Both new directors will serve on the Audit, Risk, and Compliance Committee, with Hay also joining the Nominating & Corporate Governance Committee and Holliday joining the Compensation Committee. Each will receive annual cash retainers of $60,000 for Board service, $10,000 for Audit Committee service, plus $4,000 for Hay’s governance role and $6,000 for Holliday’s compensation role.
They will each receive an initial restricted stock unit grant valued at $130,000, prorated from October 1, 2025 to June 3, 2026, vesting in full on June 3, 2026, and will be eligible for recurring annual RSU awards valued at $130,000. All equity awards accelerate in full upon a change in control, and both will enter into the company’s standard indemnification agreement.

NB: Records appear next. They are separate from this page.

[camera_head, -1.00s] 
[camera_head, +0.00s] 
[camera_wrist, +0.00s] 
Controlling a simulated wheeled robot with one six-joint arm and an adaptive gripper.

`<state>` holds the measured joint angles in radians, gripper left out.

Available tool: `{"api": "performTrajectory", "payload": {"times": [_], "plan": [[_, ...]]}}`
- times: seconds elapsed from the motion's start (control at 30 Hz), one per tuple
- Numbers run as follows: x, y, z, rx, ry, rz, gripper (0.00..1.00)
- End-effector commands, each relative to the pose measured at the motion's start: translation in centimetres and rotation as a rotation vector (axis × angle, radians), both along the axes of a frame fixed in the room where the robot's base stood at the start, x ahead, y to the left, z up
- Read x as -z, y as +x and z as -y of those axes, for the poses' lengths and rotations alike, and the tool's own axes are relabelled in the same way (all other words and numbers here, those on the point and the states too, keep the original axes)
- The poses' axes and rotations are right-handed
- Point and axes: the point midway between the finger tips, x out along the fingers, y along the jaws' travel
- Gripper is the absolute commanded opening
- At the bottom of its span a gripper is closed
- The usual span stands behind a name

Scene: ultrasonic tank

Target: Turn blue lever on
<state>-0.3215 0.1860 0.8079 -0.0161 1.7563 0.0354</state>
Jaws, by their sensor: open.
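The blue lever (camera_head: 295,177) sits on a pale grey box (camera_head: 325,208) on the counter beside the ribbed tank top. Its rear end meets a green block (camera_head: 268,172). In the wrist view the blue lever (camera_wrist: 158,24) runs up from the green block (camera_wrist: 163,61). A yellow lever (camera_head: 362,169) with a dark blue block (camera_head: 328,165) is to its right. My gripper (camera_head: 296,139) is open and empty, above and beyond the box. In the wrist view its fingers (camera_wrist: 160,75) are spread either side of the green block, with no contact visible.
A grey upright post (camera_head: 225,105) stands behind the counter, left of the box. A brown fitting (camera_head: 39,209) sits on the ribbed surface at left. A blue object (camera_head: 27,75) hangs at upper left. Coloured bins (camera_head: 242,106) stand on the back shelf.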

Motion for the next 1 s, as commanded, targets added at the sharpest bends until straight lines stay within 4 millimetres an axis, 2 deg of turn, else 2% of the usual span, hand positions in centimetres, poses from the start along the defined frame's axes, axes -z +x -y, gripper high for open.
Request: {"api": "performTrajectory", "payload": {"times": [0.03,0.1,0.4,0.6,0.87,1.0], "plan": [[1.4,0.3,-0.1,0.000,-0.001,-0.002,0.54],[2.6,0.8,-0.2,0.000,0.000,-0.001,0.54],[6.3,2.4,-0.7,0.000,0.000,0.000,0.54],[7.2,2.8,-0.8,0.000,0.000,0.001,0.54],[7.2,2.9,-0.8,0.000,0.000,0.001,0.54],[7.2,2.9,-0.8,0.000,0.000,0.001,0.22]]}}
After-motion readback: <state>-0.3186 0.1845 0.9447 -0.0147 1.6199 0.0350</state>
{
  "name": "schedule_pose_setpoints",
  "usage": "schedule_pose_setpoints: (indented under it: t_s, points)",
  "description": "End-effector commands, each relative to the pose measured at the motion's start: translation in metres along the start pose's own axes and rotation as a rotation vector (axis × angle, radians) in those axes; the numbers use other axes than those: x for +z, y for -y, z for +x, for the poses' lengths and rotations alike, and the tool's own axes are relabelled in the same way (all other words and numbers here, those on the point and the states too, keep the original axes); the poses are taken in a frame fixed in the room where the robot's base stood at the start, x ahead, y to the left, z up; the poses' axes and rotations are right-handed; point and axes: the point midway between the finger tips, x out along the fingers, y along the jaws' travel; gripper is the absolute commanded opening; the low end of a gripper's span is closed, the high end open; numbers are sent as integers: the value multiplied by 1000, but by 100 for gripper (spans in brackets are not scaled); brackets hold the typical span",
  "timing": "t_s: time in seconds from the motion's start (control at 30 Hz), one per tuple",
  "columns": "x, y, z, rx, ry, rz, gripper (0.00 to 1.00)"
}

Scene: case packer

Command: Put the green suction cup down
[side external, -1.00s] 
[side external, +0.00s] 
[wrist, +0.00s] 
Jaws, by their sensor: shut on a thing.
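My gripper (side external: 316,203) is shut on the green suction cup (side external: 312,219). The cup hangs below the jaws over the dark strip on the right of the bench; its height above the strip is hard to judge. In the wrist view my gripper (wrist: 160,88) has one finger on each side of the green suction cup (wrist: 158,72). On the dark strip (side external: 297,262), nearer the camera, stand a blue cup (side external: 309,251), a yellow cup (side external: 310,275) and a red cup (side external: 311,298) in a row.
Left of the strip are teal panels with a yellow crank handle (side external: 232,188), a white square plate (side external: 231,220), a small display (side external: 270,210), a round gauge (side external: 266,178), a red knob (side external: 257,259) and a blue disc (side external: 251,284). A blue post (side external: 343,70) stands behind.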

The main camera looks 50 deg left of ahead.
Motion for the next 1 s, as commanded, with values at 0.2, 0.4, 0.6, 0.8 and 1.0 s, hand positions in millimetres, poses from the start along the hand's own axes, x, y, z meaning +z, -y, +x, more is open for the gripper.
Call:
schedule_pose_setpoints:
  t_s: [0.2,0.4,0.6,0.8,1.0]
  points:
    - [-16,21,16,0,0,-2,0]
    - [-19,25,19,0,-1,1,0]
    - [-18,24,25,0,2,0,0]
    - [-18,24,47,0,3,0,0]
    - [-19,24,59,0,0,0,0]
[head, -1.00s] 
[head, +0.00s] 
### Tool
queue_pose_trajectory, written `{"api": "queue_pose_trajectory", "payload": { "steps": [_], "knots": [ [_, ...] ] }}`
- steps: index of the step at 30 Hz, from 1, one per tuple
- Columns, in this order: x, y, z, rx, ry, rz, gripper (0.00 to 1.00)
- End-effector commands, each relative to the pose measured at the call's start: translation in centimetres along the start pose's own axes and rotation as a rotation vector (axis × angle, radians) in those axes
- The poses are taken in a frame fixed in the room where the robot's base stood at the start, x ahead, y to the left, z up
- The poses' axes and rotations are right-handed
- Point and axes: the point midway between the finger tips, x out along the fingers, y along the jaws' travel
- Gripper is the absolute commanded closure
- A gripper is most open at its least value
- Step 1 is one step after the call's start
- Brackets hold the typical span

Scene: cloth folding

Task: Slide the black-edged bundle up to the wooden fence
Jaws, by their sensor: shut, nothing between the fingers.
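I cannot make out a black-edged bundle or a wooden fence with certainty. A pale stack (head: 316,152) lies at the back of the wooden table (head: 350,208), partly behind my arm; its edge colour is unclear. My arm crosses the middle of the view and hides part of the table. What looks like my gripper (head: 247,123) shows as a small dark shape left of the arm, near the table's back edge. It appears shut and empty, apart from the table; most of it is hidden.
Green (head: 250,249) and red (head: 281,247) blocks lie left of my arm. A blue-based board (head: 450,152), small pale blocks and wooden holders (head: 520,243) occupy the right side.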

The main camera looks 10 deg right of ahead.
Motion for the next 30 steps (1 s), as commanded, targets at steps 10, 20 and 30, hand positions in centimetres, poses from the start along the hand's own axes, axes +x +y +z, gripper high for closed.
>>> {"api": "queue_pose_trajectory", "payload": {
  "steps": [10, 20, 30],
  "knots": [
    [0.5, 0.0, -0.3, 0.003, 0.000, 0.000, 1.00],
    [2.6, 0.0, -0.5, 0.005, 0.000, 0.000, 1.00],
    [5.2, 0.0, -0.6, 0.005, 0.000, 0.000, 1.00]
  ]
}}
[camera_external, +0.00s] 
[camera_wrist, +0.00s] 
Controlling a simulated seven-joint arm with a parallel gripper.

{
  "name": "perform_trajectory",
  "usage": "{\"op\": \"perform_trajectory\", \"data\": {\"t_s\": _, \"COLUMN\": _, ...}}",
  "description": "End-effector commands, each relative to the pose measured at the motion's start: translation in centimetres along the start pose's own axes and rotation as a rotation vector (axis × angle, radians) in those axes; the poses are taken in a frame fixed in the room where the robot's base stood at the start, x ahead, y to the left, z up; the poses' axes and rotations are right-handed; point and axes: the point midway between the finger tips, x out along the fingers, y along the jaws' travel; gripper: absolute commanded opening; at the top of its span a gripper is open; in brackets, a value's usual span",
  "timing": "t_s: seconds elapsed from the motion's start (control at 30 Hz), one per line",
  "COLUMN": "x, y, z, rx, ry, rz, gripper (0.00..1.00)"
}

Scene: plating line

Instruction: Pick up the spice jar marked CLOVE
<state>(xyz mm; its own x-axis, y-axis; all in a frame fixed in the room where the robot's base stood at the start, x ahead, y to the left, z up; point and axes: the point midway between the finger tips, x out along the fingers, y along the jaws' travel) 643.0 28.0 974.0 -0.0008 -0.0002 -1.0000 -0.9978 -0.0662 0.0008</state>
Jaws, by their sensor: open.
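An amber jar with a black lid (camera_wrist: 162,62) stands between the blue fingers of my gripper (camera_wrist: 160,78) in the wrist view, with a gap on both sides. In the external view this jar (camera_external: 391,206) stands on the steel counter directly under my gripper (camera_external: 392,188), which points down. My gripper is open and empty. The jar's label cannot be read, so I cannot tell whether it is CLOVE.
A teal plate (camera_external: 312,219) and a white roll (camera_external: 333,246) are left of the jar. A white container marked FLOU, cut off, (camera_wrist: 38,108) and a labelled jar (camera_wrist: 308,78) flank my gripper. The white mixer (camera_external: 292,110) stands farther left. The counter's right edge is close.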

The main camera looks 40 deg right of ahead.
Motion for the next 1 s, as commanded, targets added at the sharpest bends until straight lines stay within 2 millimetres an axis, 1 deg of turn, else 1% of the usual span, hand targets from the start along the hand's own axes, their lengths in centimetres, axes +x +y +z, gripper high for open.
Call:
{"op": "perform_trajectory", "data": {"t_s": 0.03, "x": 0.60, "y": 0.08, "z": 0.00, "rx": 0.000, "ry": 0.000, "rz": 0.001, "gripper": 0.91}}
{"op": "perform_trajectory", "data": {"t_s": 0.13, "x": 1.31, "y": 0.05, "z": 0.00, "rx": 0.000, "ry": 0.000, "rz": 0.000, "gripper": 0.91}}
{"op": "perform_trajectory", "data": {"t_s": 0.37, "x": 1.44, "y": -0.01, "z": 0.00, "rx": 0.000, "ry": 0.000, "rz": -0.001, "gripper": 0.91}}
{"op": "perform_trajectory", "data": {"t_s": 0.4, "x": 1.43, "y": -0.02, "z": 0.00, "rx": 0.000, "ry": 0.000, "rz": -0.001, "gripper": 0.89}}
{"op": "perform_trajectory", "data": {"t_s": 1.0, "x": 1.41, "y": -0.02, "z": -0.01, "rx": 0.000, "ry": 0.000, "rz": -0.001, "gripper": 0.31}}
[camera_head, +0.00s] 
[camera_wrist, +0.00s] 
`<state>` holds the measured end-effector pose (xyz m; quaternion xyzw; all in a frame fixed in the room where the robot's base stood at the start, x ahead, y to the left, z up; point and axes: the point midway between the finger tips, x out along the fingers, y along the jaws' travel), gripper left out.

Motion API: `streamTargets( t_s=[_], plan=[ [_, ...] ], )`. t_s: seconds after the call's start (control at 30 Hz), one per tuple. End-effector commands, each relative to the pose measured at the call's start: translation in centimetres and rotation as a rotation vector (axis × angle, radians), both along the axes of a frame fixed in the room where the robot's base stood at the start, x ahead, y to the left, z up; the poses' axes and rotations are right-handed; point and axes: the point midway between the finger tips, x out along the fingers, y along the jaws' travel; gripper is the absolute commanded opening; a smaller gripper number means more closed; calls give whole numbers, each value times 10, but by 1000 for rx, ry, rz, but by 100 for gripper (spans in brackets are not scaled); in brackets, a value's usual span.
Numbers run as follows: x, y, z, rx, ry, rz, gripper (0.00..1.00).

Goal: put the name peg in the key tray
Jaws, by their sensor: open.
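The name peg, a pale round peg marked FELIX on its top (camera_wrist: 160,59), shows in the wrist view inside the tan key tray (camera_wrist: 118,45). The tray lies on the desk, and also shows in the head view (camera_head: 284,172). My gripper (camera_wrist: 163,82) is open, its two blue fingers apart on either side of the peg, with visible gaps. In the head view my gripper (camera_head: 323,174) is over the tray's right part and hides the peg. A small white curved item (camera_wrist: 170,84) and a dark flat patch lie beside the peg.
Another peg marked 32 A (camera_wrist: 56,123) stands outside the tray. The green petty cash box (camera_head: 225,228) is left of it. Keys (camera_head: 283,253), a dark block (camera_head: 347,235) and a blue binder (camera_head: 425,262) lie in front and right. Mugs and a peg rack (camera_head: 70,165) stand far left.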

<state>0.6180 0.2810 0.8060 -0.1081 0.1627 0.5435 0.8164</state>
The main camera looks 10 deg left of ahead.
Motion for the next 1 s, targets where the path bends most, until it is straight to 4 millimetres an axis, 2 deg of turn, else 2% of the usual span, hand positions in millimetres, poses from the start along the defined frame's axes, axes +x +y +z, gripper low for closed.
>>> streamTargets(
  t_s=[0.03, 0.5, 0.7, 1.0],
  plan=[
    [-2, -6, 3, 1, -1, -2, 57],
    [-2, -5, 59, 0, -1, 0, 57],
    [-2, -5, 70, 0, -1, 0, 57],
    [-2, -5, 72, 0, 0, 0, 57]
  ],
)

Thomas B. Akin and related entities reported collective beneficial ownership of 2,405,304 shares of Hippo Holdings Inc. (HIPO), representing 9.61% of the outstanding common stock. The filing breaks ownership down by holder: Thomas B. Akin directly owns 1,221,832 shares (4.9% of the class), Talkot Fund, LP owns 941,060 shares (3.8%), Talkot Partners V, LP owns 7,412 shares (0.0%), Akin Family Foundation owns 125,000 shares (0.5%), Karen Hochster owns 60,000 shares (0.2%), and Kyle Akin owns 50,000 shares (0.2%). The 9.61% figure is calculated using 25,028,054 shares outstanding as of June 30, 2025 per Hippo’s Form 10-Q. The filing states the securities were not acquired to change or influence control and indicates shared voting and dispositive power over the 2,405,304 shares.